Dresses! Evening gowns! Shoes! Accessories! What does fashion have to do with YA nonfiction? Read on, my lovelies. For, like Stephen Colbert’s segment, The Word, it all comes together in the end. Hint: think the shape of things.
Toward the end of summer I was deep into a new book project. My interviews were transcribed and the chapters pretty close to a final draft. Follow-up questions were written in red. The photographs were cued to match the text. I could see what was missing and knew how to get it. That’s what I would call a fine month’s work.
This all came together in a lovely rented home in Columbia County, New York, where I had nothing more to do but write, eat delicious food, write, drink chilled wine, write, and watch magnificent sunsets. No TV. Infrequent Internet. We were miles away from newspapers, bills, and arguments over the debt ceiling. Writing does have its perks.
But, and there’s always an anxious “but” with writers. My “but” was I couldn’t find a shape to my book. It was a burlap bag of information. Where’s the beginning, how does it end, and when does that ubiquitous arc we know and love show its beautiful arabesque? My editor, agent, and writer-friends told me not to worry, “It will come, just keep working.” I agreed that it would happen, but when? I wanted to see it now. No, not now, yesterday. And so I returned home to the city, home to all-of-the-above mentioned annoyances that keep creativity from a fevered pitch.
Meanwhile, at the Metropolitan Museum of Art, the Alexander McQueen show, Savage Beauty, was winding down. It had been on view for months, and to tell the truth, I had little interest in visiting a crowded fashion show. As the lines at the museum grew longer and longer, the hype louder and louder, I panicked. Am I missing one of the biggest shows in the history of the Met? Then again, do I really want to schlep all the way uptown and stand in line for hours to see clothes? I can do that just as well at Bergdorf’s. Friends whose taste I respect insisted, “It’s not fashion, it’s art!”
“Yeah, yeah.”
“Really.” Finally, societal pressure got the better of me, and two days before the show closed I gave up my BEST writing hours to see fashion – I mean art.
By 9:30 the lines stretched from the second floor, around the halls, down the staircase, out the door, down the grand steps, around the block and into Central Park. But members could go right in. Although I’m a curmudgeon when it comes to viewing art en masse, I took advantage of my membership and went in. Savage Beauty was fascinating – stunning. I learned that Alexander McQueen began a new collection with a concept, and that he laid his work out on a storyboard. Hmmm. Writers do that. The concepts were based on nature, history, cultures, poetry, Darwin, primitivism, and “the dark side of life.” Writers work with these ideas, too. Instead of expressing these themes in writing or painting, he used ostensibly incompatible materials and the female shape. There was a McQueen quote that particularly resonated with me: “People find my things sometimes aggressive. But I don’t see it as aggressive. I see it as romantic, dealing with a dark side of personality.”
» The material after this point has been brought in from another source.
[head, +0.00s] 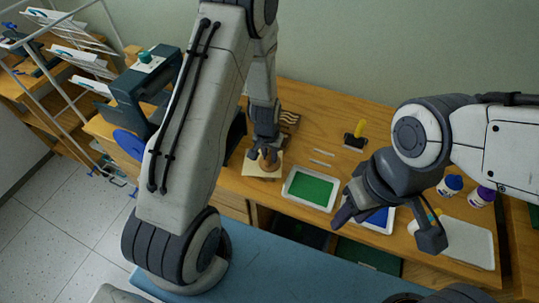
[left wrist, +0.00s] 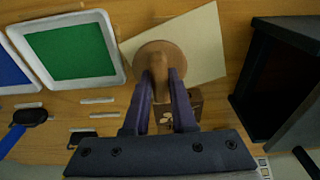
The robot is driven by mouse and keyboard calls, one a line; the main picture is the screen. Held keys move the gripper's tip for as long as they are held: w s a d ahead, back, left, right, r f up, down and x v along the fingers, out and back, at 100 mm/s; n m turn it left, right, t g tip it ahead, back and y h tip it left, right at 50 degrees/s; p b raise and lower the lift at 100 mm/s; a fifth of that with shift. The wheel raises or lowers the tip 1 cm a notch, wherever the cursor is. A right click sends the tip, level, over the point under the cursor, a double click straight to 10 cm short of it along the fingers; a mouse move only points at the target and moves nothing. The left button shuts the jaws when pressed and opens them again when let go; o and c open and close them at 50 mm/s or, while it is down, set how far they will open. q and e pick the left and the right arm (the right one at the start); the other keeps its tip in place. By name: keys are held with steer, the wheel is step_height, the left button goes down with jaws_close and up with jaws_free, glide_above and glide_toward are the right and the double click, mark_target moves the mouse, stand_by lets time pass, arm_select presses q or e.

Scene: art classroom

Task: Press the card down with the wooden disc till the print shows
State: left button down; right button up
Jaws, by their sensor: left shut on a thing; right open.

If you missed the show, as I almost did, here’s a link: http://blog.metmuseum.org/alexandermcqueen/about/
All in all this was a most pleasant morning. Now the time had come to return home and face my own kind of shape, one that did not include feathers, aluminum, velvets, and tulle. Deep into the bowels of the subway, onto the C train, I sat staring into nothingness the way New Yorkers do when riding in a crowded, drab tunnel.
All of a sudden, and for no reason, I stood up and said, “I’ve got it! I know the shape of my book.” [No one even looked up, which is a good thing about New York subway riders.] Everything came together: the opening paragraph, the ending, chapter order, and even that pesky little arc. It was all there, oozing from my brain, filling my eyes with images, tingling my soon-to-be typing fingertips. How did this happen?
Visiting Alexander McQueen’s exquisite dark side somehow sparked my own creative juices in a fresh way. Intangible, enchanted flashes of recognition, often by way of osmosis, somehow inspire other artists, writers, and poets. How? Perhaps my science-writing colleagues have a theory? That’s why Alvin Ailey would arrive at rehearsals with piles of art books instructing his dancers to find a shape that best portrays the reasons behind their steps in a ballet. That’s why Uta Hagen would send budding actors to the zoo to watch an animal that best reflects their roles in a play. Art seems to be one big blob, connected, disconnected, transformed into individual ideas. [Note to the Department of Education: this is one reason why you cannot eliminate music, art, and creative writing classes. The loss is greater than the cost.]
I arrived at my stop, raced up the stairs, my head still bursting with new ideas. A quick stop at the corner stand for strawberries and bananas – head in clouds – uneven sidewalk – trip – fall – crack a rib. Writing can be painful but that’s the subject for another blog. My body was in bad shape – but not my book. And that’s the shape of things.